Thursday, March 26, 2015

Hillary Clinton's New Tech Team


Hillary Clinton is assembling a technology team that signals a significant departure from her 2008 presidential run, led by Obama veterans and geared toward recasting her analog-era image.

With the hiring of Obama campaign alumni Teddy Goff as chief digital strategist, Elan Kriegel as analytics director and Andrew Bleeker as a top outside adviser, the campaign is indicating a greater emphasis on the kinds of cutting-edge techniques that both parties now routinely use to tap into every possible fundraising dollar and seek out every available voter.  Just as important, the new hires point to a candidate who’s learned from a 2008 campaign marked by its inability to harness technology to its advantage.

She is building a New York-based campaign that senior party operatives say could ultimately be staffed with more than 1,000 data geeks, techies and digital gurus.  Interviews for more tech-focused slots are happening “on the half hour for what will be dozens of early hires,” one longtime Clinton aide explained of the operation, which could see its technology fleet grow roughly three times larger than Obama’s 2012 reelection effort.

The 30-plus digital-specific staffers who did work on Clinton’s last effort “were an appendage to the campaign in 2008,” said Andrew Rasiej, a New York-based technology strategist who had urged Clinton at the start of the last open Democratic presidential primary process to give more emphasis to online marketing, social media and other ways to engage via technology with voters. “They were not central to the operation.”

Clinton’s growing operation also will include longtime aide Katie Dowd as the campaign’s digital director, EMILY’s List’s Jenna Lowenstein as a digital deputy and Matt Ortega in a central role connecting the communications and digital teams.

For 2016, Clinton is drawing on lessons learned from her previous stumbles by filling her innermost circle with tech-savvy advisers.  Campaign co-chair and former Bill Clinton White House Chief of Staff John Podesta gets frequent praise from Democrats for being open to taking chances on innovative new tech approaches.  Clinton’s likely campaign manager, Robby Mook, got an up close and personal look at the relevance of data and digital techniques while running Virginia Gov. Terry McAuliffe’s razor-thin 2013 campaign.  In that race, Mook hired both Kriegel and Jenna Lowenstein.
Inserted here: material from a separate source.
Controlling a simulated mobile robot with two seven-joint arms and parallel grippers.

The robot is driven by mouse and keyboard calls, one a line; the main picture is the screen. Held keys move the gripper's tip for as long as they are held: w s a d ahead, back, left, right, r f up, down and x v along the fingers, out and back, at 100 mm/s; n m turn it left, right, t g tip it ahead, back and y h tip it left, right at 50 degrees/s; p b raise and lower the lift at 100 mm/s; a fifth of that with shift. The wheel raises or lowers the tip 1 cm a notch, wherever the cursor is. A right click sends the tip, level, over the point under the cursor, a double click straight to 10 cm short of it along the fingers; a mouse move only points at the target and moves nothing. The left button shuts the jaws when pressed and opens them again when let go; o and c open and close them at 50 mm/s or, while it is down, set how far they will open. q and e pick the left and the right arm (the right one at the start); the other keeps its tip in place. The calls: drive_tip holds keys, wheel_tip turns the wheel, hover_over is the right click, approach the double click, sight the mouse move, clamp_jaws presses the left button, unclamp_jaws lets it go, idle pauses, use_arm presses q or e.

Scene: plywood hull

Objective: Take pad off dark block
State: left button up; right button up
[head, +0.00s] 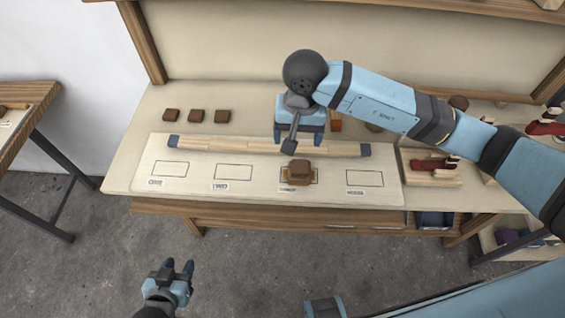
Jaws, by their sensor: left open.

The Clinton team constitutes a who’s who of the Democratic digital world.  Bleeker, who handled online advertising for her 2008 primary campaign before moving into Obama’s orbit for the general election, founded the Democratic tech firm Bully Pulpit Interactive.  He returned to work for Obama in the 2012 campaign and also partnered with Mook on the McAuliffe 2013 race.  Dowd has some of the closest direct ties to Clinton after serving most recently as her senior tech adviser at the Clinton Foundation, as new media director at the State Department and as digital fundraising chief during the 2008 campaign, when she helped raise more than $100 million.  Dowd’s close relationship with Clinton “will empower the rest of the squad,” said one Democratic tech operative.

Kriegel, a former NCAA Division III football player who co-founded the Democratic tech firm BlueLabs, served as Obama’s battleground state analytics director in 2012.  His hire, together with the other new tech staffers, demonstrate Clinton is more than aware of the 2008 perception that rival power centers hampered a critical aspect of her campaign, said Democratic technology expert Ken Strasma.

“Targeting and analytics suffered from the perception that they belonged with one power center, which kept them from being integrated with the rest of the campaign,” said Strasma, who directed microtargeting efforts for Obama in 2008 and John Kerry in 2004.

“The 2016 campaign,” he added, “seems committed to having a high-quality, professional analytics operation that will be integrated with all aspects of the campaign.  This mindset is as important as all of the technical advances that have happened over the last eight years.”

By its nature, many of the tech tools the Clinton team will develop will be invisible to the outside world, including tests on which ads, emails and phone call scripts produce the best fundraising figures or volunteer commitments.  While she currently is expected to face only minimal opposition in the Democratic primaries, Republicans aren’t ignoring the role technology will play in the race.  Jeb Bush, Rand Paul, Marco Rubio, Ted Cruz and Chris Christie all have started beefing up their digital efforts; on Wednesday, Christie’s Leadership Matters for America PAC announced it had hired Austin-based digital firm Upstream Communications to build out its website, online fundraising and email marketing.

The Koch brothers and conservative big money players have also promised to help elect Republicans in 2016 by dedicating a portion of an $889 million cash infusion to data and analytic work.

While Clinton has started building an “A-team” of Democratic tech experts, Rasiej, the founder of civic tech non-profit Personal Democracy Media, warned that she still faces a much bigger challenge showing that she’s “engaged, present, listening, involved and understanding the two-way dynamic of the medium.”

“If they build a fortress around her and they’re tweeting and videotaping from a fortress,” he said, “the public will notice.”